**SUPPLIED MATERIAL:**
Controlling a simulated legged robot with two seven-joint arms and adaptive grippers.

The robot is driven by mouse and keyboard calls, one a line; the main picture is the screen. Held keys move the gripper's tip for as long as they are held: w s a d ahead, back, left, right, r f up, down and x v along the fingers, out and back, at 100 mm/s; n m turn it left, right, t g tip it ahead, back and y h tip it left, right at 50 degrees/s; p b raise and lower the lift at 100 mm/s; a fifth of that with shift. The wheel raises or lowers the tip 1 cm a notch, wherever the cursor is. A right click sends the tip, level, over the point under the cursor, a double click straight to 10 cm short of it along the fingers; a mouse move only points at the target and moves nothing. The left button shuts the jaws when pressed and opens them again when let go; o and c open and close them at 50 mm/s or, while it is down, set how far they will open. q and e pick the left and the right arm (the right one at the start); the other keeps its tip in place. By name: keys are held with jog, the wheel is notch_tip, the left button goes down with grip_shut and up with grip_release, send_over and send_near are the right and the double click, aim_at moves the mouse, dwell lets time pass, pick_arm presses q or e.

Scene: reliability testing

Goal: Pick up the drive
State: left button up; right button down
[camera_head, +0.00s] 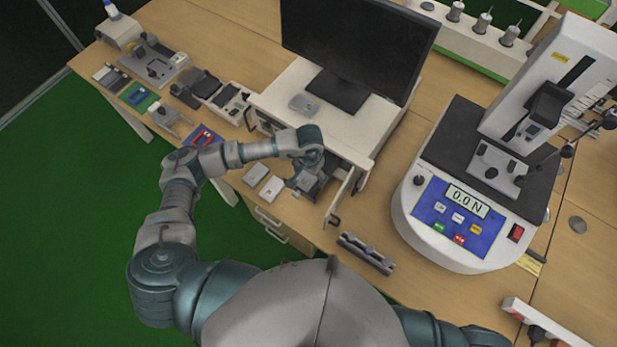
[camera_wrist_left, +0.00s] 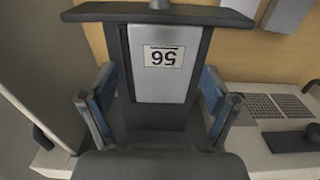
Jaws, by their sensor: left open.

**EXERCISE DESCRIPTION:** Output all of the data exactly as it stands, minus any images.

**SOLUTION FOR THIS EXERCISE:**
Controlling a simulated legged robot with two seven-joint arms and adaptive grippers.

The robot is driven by mouse and keyboard calls, one a line; the main picture is the screen. Held keys move the gripper's tip for as long as they are held: w s a d ahead, back, left, right, r f up, down and x v along the fingers, out and back, at 100 mm/s; n m turn it left, right, t g tip it ahead, back and y h tip it left, right at 50 degrees/s; p b raise and lower the lift at 100 mm/s; a fifth of that with shift. The wheel raises or lowers the tip 1 cm a notch, wherever the cursor is. A right click sends the tip, level, over the point under the cursor, a double click straight to 10 cm short of it along the fingers; a mouse move only points at the target and moves nothing. The left button shuts the jaws when pressed and opens them again when let go; o and c open and close them at 50 mm/s or, while it is down, set how far they will open. q and e pick the left and the right arm (the right one at the start); the other keeps its tip in place. By name: keys are held with jog, the wheel is notch_tip, the left button goes down with grip_shut and up with grip_release, send_over and send_near are the right and the double click, aim_at moves the mouse, dwell lets time pass, pick_arm presses q or e.

Scene: reliability testing

Goal: Pick up the drive
State: left button up; right button down
[camera_head, +0.00s] 
[camera_wrist_left, +0.00s] 
Jaws, by their sensor: left open.

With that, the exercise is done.